Phillips Wins Long Jump, Honors Owens At World Championships

By  | 

BERLIN (AP) -- Dwight Phillips won the long jump at the world championships Saturday, 73 years after Jesse Owens did the same at the Berlin Games in the Olympic Stadium.

During a final laden with symbolism, Phillips jumped 28 feet, 1/4 inch on his second attempt to win. His main rival, Olympic champion Irving Saladino of Panama, was eliminated after scratching on his first three tries.

Phillips was to get the gold medal from Owens' granddaughter, Marlene Hemphill Dortch, later Saturday.

The American beat Godfrey Khotso Mokoena of South Africa, who jumped 27-9 1/2 for silver.

Owens won four gold medals in 1936 and as a black athlete became a symbol of racial equality in sports during the days when Adolf Hitler promoted white Aryan supremacy.

Despite the long jump victory Saturday, it still was a bittersweet day for the American team.

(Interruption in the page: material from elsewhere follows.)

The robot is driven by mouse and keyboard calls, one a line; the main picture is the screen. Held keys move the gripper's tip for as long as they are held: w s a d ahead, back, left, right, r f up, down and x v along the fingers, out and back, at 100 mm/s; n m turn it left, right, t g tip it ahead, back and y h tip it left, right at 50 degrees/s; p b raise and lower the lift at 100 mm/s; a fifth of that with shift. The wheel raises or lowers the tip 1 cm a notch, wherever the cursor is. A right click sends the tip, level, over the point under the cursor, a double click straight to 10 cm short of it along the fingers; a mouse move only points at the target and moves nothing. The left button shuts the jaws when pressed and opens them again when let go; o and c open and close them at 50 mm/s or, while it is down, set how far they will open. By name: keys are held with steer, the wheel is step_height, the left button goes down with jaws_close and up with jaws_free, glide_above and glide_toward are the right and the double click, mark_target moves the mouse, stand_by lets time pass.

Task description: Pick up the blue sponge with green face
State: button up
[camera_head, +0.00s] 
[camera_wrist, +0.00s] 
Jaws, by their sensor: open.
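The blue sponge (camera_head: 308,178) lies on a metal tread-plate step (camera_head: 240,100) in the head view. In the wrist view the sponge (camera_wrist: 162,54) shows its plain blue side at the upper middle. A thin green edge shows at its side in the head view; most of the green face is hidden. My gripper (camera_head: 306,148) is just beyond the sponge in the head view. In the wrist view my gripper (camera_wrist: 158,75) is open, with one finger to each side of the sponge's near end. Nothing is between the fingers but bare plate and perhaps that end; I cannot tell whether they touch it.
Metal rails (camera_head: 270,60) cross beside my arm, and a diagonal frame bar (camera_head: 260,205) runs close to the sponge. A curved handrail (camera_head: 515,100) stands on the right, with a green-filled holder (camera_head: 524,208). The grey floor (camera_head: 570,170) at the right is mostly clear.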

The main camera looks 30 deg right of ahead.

The United States failed to make the women's 4x100 relay final, with Muna Lee falling to the ground injured after a handover in the heats.

The accident compounded the U.S. relay problems one day after the men's team was disqualified from its heat for handing over the baton outside the designated zone.

Instead, Jamaica ran to victory in 42.06 seconds, beating the Bahamas for silver and Germany for bronze.

It was Jamaica's fourth sprint victory at the world championships. Usain Bolt was to go for his third gold and world record later Saturday.

With Jamaica already leading 4-1 in the sprints, it also extended the country's overwhelming sprint domination over the Americans, dating to last year's Beijing Games.

The American women were running a smooth race but Lee was struggling to get a clean handoff from Alexandria Anderson, the second of four runners.

Once she did, she was suddenly overcome by pain, and everything came apart.

"Just when she pushed off going around that turn something happened," Anderson said.

Lee hobbled and fell to the ground, clutching her left leg. She was taken off the track on a stretcher, with ice on her leg.

The incident thwarted the goal of 200-meter champion Allyson Felix, who was trying to equal her accomplishment from two years ago when she won three golds at the worlds in Osaka, Japan.

Earlier Saturday, Abel Kirui and Emmanuel Mutai made sure Kenya is keeping an edge over Ethiopia, finishing 1-2 in the men's marathon.

The intense African rivalry for medal supremacy swung Kenya's way for good under the Brandenburg Gate when the two Kenyans ran Tsegay Kebede of Ethiopia into submission in the fastest marathon in world championship history.

Kenya rubbed it in at the Olympic Stadium late Saturday when Vivian Cheruiyot led Kenya to a 1-2 finish in the women's 5,000 and reduced Ethiopian favorite Meseret Defar to bronze.

The double 1-2 finish gave Kenya four golds and 10 overall, and left Ethiopia with one gold and six overall.

In the women's hammer throw, Anita Wlodarczyk of Poland set a world record of 255 feet, 9 inches on her second attempt. The competition was still ongoing.

Most eyes, though, were centered on Bolt, wondering whether he would set a third world record at the championships in the relay final.